**What is being asked:** Look through the lines below and extract any with the word "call".

**Supplied data:**
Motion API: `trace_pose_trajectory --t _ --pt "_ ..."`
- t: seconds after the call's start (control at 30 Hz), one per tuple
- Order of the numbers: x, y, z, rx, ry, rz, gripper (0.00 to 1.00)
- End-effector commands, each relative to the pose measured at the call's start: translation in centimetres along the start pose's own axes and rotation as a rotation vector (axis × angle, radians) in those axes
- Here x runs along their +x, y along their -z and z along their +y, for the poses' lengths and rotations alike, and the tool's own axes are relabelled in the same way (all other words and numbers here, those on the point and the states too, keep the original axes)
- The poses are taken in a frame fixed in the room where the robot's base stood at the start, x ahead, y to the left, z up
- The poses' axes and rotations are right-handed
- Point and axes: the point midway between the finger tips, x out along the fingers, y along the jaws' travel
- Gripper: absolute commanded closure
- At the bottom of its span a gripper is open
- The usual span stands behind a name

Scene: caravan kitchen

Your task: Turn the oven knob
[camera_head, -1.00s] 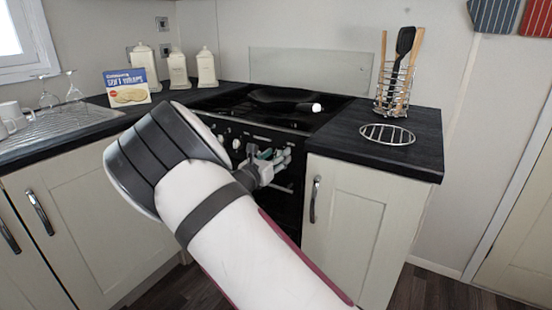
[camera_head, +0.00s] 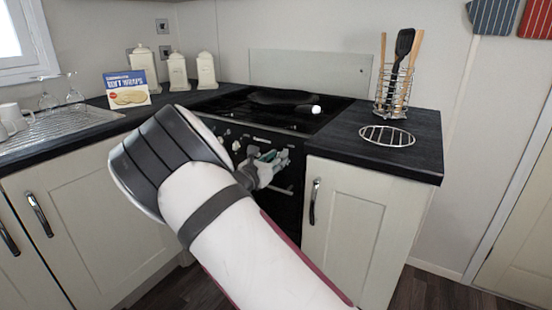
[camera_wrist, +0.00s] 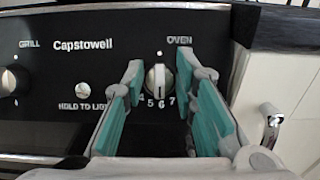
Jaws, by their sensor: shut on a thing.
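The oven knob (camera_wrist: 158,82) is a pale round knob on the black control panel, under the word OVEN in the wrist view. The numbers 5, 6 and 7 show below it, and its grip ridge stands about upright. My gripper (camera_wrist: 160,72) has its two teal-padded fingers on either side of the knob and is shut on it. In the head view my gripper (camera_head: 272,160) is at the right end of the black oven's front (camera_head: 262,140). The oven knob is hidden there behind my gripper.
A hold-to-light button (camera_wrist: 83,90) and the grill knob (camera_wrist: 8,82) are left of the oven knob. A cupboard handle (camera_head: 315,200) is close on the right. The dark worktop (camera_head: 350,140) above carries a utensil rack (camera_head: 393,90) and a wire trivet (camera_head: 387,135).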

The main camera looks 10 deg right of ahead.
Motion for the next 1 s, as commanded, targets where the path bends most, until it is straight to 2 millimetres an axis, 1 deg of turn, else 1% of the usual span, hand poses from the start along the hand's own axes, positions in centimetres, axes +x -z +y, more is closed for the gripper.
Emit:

**Expected output:**
- t: seconds after the call's start (control at 30 Hz), one per tuple
- End-effector commands, each relative to the pose measured at the call's start: translation in centimetres along the start pose's own axes and rotation as a rotation vector (axis × angle, radians) in those axes

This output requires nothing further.